I have a weird cognitive dissonance around these security/hacker things.

On one hand, I love that an individual has looked at a system, grokked it, and then built an exploit to make the system do something it wasn't supposed/designed to do. That's just great hacking, analysis, deductive reasoning, and problem solving. It's intellectually satisfying.

On the other hand, it makes me itchy because I know many hackers, and some of them are really unpleasant individuals with impure motives. Sure, they claim to be white hat, but they do get a real purient endorphin rush from getting in and seeing what people are doing, without their knowledge. That squicks me out. Makes my skin crawl.

Back in the day, I was a System Administrator for UNIX and Mac-based mailservers.

At any time I could log into a user's account and see all their email. We never really talked about this capability, but when someone accidentally sent a 5Mb file over a 1200 baud modem, you had to go into the mail queue, find the email jamming up the system, and delete it. Or if someone typed bad characters into an email address and hosed the sendmail system, you'd have to go in and delete the mail to free the system up to process other queued messages.

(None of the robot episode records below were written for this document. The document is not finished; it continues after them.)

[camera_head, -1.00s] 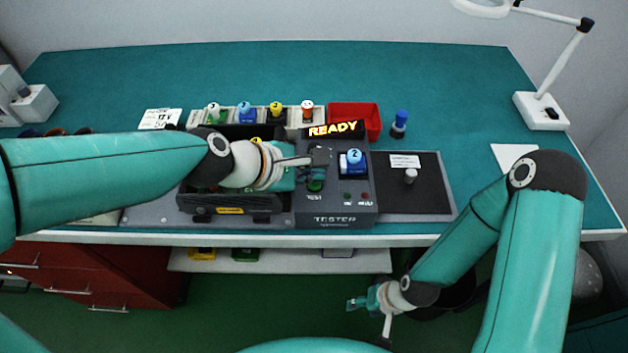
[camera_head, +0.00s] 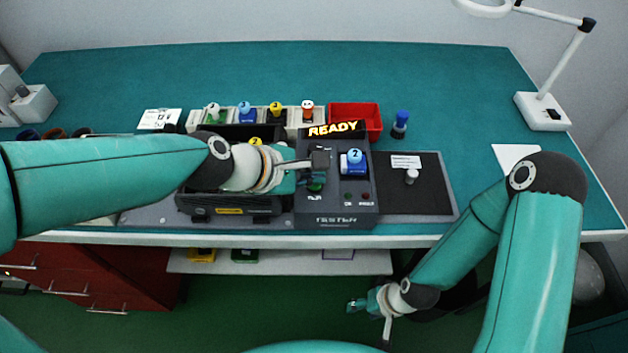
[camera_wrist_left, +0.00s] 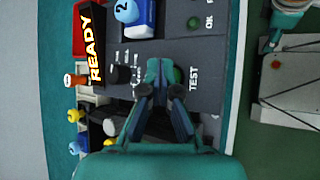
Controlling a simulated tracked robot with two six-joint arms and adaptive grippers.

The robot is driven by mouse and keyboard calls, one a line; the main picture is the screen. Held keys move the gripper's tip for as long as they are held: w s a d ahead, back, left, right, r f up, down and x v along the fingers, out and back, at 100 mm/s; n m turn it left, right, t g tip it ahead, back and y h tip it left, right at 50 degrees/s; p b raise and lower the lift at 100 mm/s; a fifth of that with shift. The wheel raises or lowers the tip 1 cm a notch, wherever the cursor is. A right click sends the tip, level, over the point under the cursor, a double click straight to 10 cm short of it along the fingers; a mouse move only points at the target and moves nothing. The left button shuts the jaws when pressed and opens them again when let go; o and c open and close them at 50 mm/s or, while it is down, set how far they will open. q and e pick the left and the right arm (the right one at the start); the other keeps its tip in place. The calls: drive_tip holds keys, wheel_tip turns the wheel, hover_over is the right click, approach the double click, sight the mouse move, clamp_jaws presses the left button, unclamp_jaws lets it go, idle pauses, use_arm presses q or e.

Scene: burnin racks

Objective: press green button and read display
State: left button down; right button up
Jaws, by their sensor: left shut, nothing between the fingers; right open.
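The tester (camera_head: 337,205) is a dark grey box on the bench with a lit display (camera_head: 334,129) that reads READY; the display also shows in the left wrist view (camera_wrist_left: 93,45). A blue part marked 2 (camera_head: 354,164) sits in its socket. The green button (camera_head: 315,188) is at the lower left of the panel, above the TEST label. It is partly hidden by my left gripper's fingers in the left wrist view (camera_wrist_left: 178,75). My left gripper (camera_head: 319,160) is shut and empty, with its tips right at the button; contact cannot be told. My right gripper (camera_head: 356,304) is open and empty, low in front of the bench.
Behind the tester are a rack (camera_head: 290,117) with several coloured knobbed parts, and a red bin (camera_head: 370,113). A blue-topped piece (camera_head: 400,124) stands beside the bin. A dark mat (camera_head: 420,193) with a small knob lies right of the tester. The bench's back is clear.

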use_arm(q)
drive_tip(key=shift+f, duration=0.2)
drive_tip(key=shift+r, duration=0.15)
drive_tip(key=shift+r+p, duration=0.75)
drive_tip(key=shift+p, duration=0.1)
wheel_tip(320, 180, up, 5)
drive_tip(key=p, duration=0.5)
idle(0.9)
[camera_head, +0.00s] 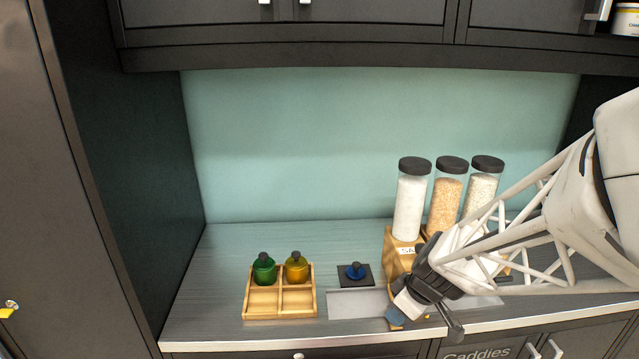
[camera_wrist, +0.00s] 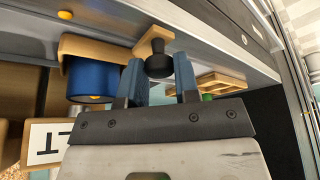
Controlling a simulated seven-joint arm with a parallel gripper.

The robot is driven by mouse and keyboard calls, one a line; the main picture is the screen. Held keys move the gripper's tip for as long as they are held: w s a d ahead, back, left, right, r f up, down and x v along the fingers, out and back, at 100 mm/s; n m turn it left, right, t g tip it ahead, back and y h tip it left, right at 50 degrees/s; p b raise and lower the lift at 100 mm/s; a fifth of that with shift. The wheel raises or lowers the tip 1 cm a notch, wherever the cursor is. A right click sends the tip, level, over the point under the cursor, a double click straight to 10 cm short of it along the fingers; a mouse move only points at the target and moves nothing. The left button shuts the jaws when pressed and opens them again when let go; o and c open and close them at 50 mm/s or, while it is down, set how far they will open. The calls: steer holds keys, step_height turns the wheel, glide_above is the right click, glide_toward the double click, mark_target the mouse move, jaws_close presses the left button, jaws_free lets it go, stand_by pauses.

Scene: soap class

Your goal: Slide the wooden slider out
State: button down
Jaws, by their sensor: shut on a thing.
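The wooden slider (camera_wrist: 110,46) shows in the wrist view as a pale wooden strip with a black knob (camera_wrist: 158,62) at its end. My gripper (camera_wrist: 160,78) has its blue fingers on either side of this knob and is shut on it. A blue round container (camera_wrist: 88,80) is beside the slider, close against the wood. In the head view my gripper (camera_head: 396,312) is low at the counter's front, before the wooden dispenser stand (camera_head: 394,262). The slider is mostly hidden there behind my gripper.
Three tall black-lidded jars (camera_head: 411,205) stand on the stand. A wooden tray (camera_head: 262,301) with a green bottle (camera_head: 264,270) and a yellow bottle (camera_head: 297,268) sits to the left. A small blue item (camera_head: 356,271) sits on a dark square. A pale panel (camera_head: 352,304) lies left of my gripper.

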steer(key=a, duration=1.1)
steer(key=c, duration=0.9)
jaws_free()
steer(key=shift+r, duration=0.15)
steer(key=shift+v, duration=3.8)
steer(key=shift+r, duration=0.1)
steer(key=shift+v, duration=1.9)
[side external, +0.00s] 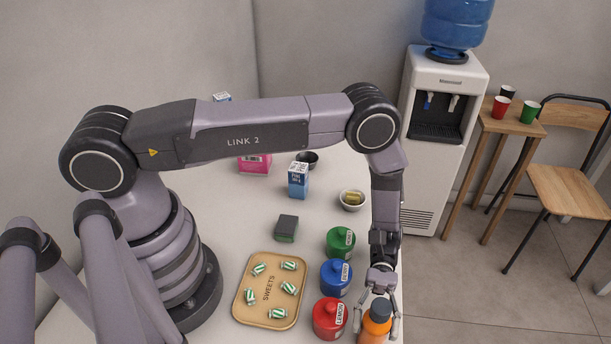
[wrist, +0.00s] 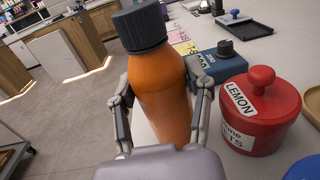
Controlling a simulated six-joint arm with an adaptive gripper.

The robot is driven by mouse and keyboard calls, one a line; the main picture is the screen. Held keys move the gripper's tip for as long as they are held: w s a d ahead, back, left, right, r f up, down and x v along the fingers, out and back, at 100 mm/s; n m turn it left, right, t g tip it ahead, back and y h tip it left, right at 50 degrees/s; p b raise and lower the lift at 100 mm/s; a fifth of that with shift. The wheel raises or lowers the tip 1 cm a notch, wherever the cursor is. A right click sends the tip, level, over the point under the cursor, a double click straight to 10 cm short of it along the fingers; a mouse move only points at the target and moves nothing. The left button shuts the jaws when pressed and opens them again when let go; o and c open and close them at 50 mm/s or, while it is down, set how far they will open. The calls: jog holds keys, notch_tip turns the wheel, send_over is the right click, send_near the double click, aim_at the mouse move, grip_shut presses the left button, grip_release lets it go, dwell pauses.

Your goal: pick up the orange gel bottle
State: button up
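The orange gel bottle (side external: 376,326) has a dark grey cap and stands upright at the counter's front right. It fills the middle of the wrist view (wrist: 160,95). My gripper (side external: 377,308) has come down over it, with one finger on each side. In the wrist view, the fingers of my gripper (wrist: 162,105) are spread about as wide as the bottle. They are very close to its sides, and firm contact does not show. The bottle's base is hidden in the wrist view and cut off in the side view.
A red LEMON jar (side external: 328,319) stands close beside the bottle, with a blue jar (side external: 336,279) and a green jar (side external: 340,243) behind. A SWEETS tray (side external: 240,303) lies left. The counter's right edge is near the bottle, with open floor (wrist: 60,120) beyond.

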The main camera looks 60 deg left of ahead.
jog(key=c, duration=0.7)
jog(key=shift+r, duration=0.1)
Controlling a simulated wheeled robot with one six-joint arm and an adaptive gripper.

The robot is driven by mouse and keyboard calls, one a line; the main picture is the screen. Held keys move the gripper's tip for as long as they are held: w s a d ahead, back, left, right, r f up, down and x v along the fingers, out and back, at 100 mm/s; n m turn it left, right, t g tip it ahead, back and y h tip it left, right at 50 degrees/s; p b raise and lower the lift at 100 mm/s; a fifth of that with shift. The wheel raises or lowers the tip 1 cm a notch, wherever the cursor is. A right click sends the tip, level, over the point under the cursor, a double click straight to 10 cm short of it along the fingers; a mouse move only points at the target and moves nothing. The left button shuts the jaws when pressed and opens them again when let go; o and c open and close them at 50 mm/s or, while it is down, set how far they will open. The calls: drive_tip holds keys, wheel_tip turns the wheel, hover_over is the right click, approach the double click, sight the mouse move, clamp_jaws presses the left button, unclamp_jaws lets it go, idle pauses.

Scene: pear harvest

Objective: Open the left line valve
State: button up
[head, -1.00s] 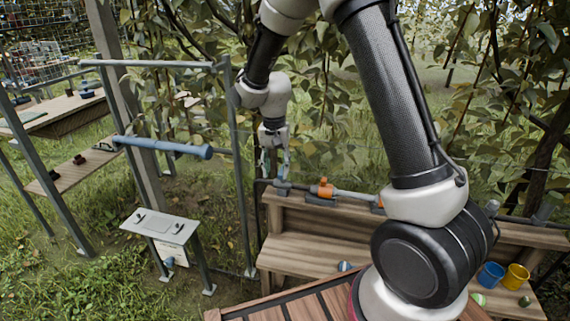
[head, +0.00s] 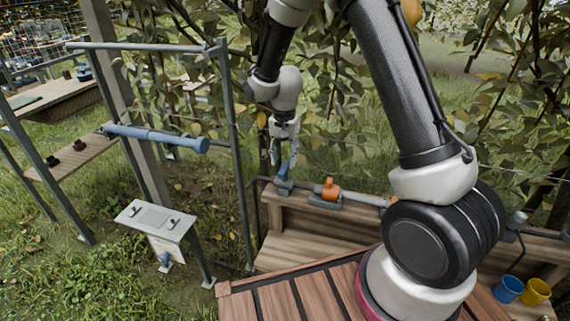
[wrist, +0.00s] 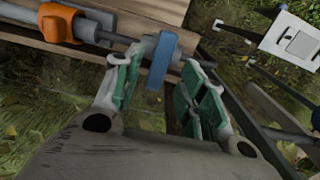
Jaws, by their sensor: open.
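The left line valve is a grey body with a blue lever (head: 284,174) at the left end of the pipe along the wooden bench. In the head view the lever stands up, slightly tilted. My gripper (head: 281,155) points down just above it, fingers apart. In the wrist view the blue lever (wrist: 160,62) shows between the open green-padded fingers (wrist: 155,88), near their tips. I cannot tell whether a finger touches it. A second valve with an orange handle (head: 328,188) sits to the right; it also shows at the upper left of the wrist view (wrist: 60,22).
The wooden bench (head: 310,238) carries the pipe. A metal frame post (head: 238,150) stands close left of my gripper. A small grey stand (head: 155,218) is further left. Blue (head: 508,289) and yellow (head: 536,292) cups are at lower right. Leafy branches hang behind.

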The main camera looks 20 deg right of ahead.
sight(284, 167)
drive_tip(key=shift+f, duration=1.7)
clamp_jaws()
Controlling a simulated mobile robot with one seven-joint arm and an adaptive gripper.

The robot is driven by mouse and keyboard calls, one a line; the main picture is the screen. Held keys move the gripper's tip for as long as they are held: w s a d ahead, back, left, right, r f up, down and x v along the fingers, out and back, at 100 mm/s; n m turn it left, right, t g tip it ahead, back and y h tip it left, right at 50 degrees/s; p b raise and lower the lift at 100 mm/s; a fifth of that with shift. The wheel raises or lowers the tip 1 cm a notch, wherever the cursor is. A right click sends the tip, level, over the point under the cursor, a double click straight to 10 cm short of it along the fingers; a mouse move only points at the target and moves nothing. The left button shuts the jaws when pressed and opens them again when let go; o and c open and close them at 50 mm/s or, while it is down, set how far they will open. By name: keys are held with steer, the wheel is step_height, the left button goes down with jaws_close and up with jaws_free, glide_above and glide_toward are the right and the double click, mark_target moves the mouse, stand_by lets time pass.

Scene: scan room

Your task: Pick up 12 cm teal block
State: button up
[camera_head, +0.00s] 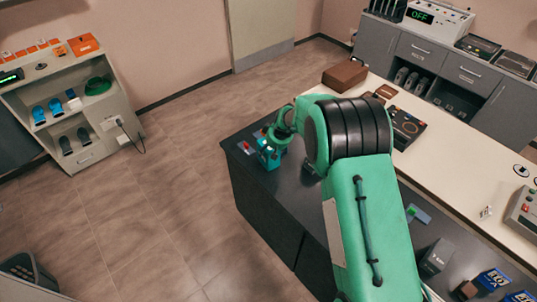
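My green arm reaches over a dark-topped counter (260,189). My gripper (269,158) is at the arm's far end, low over the counter's far left corner. It is small and partly covered by my own wrist, so its fingers cannot be made out. Teal colour shows at the gripper, but I cannot tell a 12 cm teal block apart from the gripper there. Whether anything is held is not visible.
Small blue and red items (246,147) lie at the counter corner beside the gripper. A brown box (344,75) and a dark device (406,127) sit on the cream worktop (455,150). Boxes (492,281) stand at the lower right.

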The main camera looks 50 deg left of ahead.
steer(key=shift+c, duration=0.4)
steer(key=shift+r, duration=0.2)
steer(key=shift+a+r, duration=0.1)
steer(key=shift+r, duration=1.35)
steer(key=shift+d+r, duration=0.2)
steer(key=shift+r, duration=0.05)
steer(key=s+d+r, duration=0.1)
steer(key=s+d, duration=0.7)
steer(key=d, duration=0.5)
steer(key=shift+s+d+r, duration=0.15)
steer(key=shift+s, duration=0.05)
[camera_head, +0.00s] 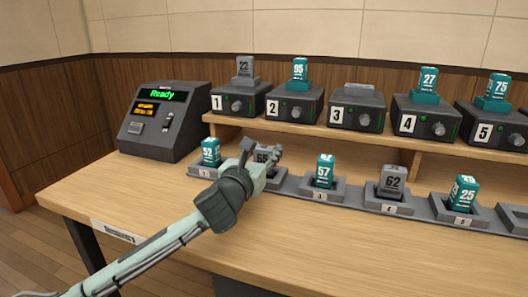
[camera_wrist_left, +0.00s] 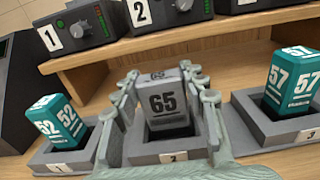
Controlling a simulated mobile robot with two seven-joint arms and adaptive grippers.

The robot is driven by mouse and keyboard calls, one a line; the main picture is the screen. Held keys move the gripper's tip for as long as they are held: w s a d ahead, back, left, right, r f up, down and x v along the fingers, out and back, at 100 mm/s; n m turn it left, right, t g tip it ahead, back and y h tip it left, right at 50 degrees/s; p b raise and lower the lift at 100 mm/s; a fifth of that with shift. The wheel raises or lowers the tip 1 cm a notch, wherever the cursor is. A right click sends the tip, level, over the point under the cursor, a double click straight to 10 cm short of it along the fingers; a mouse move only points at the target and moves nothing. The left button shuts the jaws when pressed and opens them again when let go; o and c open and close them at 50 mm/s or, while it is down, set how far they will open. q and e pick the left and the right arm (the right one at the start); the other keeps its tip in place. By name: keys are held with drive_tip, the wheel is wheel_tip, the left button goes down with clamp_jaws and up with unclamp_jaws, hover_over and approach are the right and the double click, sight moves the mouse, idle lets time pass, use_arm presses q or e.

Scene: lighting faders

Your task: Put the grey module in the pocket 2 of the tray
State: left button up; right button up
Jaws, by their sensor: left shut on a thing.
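The grey module numbered 65 (camera_head: 264,154) is in pocket 2 of the tray (camera_head: 290,186), partly hidden by my left gripper (camera_head: 262,149) in the head view. In the left wrist view the grey module (camera_wrist_left: 168,104) stands upright in the dark opening of pocket 2 (camera_wrist_left: 174,156), with its number facing the camera. My left gripper (camera_wrist_left: 163,105) is shut on this module, one finger on each side. Whether the module's base is fully down cannot be told. My right gripper is not in view.
Teal modules stand in pocket 1 (camera_head: 210,152), pocket 3 (camera_head: 325,170) and pocket 5 (camera_head: 464,192). Another grey module, 62 (camera_head: 392,180), is in pocket 4. Numbered fader boxes (camera_head: 294,105) line the shelf behind. A console (camera_head: 163,120) reads Ready. The front tabletop is clear.

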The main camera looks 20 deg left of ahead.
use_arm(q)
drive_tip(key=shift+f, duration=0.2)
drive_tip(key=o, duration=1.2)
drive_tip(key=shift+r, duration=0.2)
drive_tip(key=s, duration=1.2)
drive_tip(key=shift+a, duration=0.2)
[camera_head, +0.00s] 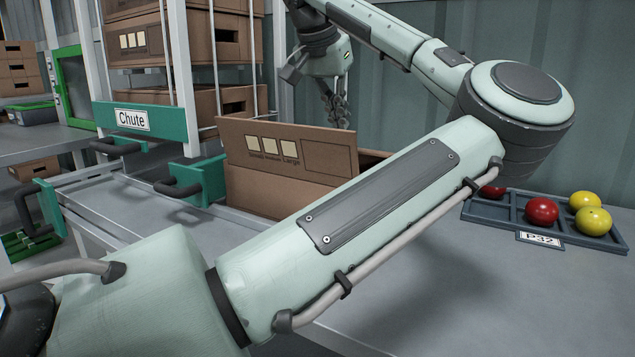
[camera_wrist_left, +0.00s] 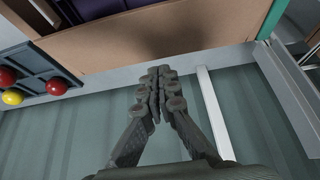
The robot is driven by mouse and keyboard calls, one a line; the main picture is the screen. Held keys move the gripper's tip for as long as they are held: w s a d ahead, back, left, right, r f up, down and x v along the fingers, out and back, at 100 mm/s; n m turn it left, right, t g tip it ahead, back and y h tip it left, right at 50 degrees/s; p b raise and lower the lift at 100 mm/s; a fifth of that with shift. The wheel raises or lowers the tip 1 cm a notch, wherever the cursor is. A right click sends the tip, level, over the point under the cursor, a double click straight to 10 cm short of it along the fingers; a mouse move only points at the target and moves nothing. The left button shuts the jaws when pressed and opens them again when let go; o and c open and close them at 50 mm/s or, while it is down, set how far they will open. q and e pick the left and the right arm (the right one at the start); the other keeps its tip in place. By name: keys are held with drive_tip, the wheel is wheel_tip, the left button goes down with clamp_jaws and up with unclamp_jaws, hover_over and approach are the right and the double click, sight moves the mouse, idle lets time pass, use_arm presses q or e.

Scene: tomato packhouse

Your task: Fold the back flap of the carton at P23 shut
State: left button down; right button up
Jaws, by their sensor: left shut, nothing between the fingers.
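The open carton (camera_head: 265,190) stands on the grey table in the head view, partly hidden by my left arm. Its near panel with pale squares stands up and hides most of the inside. A brown cardboard panel (camera_wrist_left: 160,42) on the carton's far side shows in the left wrist view, with something dark purple beyond its edge. My left gripper (camera_head: 338,112) is behind the carton, near the wall. In the left wrist view its fingers (camera_wrist_left: 158,72) are shut together and empty, close to the panel; contact is unclear. My right gripper is out of view.
A blue-grey tray marked P32 (camera_head: 540,239) holds red and yellow tomatoes at the right. A green Chute sign (camera_head: 133,120) and green brackets stand left of the carton. Stacked cartons (camera_head: 180,45) stand behind on a rack. A ribbed wall (camera_head: 420,115) closes the back.

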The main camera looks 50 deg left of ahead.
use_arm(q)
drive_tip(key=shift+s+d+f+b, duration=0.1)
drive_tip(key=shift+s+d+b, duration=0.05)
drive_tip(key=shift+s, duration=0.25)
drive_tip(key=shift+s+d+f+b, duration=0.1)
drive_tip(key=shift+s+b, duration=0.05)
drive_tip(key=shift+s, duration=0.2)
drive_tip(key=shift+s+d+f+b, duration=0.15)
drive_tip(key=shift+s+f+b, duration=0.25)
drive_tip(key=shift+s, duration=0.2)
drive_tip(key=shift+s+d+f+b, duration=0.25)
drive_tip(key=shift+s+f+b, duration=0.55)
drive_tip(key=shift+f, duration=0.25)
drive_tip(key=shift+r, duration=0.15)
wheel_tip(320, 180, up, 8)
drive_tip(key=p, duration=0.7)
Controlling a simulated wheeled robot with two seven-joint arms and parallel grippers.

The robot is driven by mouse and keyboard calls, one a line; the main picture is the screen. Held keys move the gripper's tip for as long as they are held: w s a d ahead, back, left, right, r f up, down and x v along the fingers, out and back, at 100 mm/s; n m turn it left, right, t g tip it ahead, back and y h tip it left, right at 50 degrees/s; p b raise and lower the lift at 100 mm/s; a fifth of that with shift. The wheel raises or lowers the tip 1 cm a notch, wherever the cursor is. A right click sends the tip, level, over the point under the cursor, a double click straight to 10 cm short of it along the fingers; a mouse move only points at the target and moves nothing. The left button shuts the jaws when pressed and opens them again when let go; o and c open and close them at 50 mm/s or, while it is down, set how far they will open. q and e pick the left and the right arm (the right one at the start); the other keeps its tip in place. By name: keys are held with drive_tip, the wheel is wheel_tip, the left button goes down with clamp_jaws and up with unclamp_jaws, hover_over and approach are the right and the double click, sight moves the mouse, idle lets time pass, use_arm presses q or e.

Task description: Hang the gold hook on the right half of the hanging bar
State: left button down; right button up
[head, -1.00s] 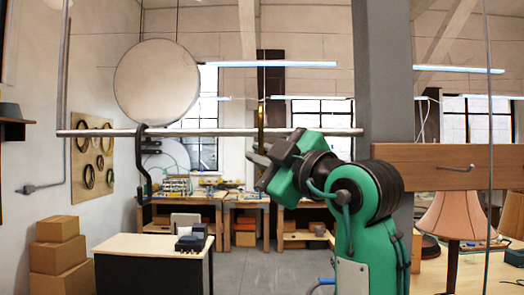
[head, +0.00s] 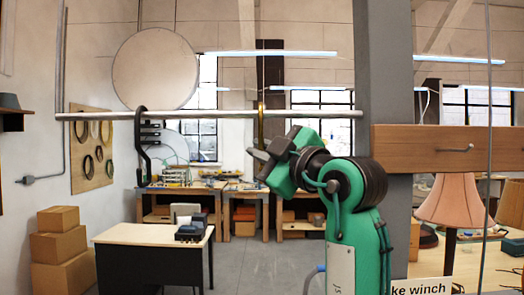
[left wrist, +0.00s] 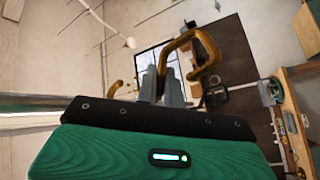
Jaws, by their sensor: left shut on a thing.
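The gold hook (head: 261,122) stands upright at the right half of the grey hanging bar (head: 205,117) in the head view. Its top is a little above the bar; whether it bears on the bar I cannot tell. My left gripper (head: 260,160) is just below the bar, shut on the hook's lower part, which the jaws partly hide. In the left wrist view the curved gold hook (left wrist: 180,48) rises beyond the fingers (left wrist: 160,85), and the bar (left wrist: 35,102) enters from the left. My right gripper is not in view.
A black hook (head: 143,150) hangs on the left half of the bar. A round pale disc (head: 155,74) is above it. A grey post (head: 384,100) and a wooden beam (head: 440,150) stand at right, near a pink lampshade (head: 453,198). The bar between the hooks is clear.

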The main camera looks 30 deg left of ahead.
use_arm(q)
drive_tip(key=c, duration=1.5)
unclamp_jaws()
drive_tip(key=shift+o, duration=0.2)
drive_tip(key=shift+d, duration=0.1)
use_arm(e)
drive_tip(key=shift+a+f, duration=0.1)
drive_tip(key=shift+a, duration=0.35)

I even got into an executive's email account, and redirected an email to a new address, when he mis-addressed the original email to the wrong person.

People were grateful of the SysAdmin's ability to get in there, and fix these problems. But they never really thought beyond that, and realized, "Hey... hang on... if he can get in there and read THAT email... then he must be able to read my OTHER email!"

Employees would leave the company, and I'd have to scan through all their email to make sure they weren't doing anything shitty. I'd see everything they sent, received, replied to, deleted... all of it. Because I had to. Did he send those circuit board plans to anyone outside the company before he left? Oh look. He WAS having sex with the woman in accounting. Delete. Forget I ever saw that.

So in the end, yeah, this stuff isn't new. And it is no longer solely the domain of SysAdmin's with principles and integrity. Now it rests in anybody's hands, really.

And a lot of people suck.

So... yeah.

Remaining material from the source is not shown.